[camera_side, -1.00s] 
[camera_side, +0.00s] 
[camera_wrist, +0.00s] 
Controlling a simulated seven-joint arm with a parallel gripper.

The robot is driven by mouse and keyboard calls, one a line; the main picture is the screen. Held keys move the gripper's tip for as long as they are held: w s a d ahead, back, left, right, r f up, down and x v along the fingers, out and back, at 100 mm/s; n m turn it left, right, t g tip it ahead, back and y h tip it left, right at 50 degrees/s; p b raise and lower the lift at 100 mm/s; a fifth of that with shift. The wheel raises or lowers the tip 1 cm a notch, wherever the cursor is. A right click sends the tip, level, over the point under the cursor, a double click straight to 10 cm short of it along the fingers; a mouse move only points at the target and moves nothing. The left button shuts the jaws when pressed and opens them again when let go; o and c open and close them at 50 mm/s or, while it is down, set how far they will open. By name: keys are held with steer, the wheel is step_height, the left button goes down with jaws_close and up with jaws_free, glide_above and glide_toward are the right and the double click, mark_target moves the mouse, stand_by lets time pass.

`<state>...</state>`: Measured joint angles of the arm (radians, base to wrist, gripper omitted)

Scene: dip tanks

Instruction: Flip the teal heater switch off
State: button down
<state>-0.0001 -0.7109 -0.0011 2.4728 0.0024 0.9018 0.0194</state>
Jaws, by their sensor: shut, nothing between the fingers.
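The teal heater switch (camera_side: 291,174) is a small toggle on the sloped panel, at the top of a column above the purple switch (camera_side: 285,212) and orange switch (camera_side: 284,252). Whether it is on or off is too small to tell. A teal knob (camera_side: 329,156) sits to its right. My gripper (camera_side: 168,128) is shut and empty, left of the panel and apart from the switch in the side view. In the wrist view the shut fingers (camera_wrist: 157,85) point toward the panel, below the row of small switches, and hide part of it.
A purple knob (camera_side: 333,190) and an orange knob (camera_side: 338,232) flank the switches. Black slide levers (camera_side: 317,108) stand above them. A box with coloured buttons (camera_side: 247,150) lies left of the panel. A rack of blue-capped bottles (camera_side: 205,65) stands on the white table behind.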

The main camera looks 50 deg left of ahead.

================

Which lines contain the word "joint"? Copy each of them.

Controlling a simulated seven-joint arm with a parallel gripper.
`<state>...</state>`: Measured joint angles of the arm (radians, base to wrist, gripper omitted)

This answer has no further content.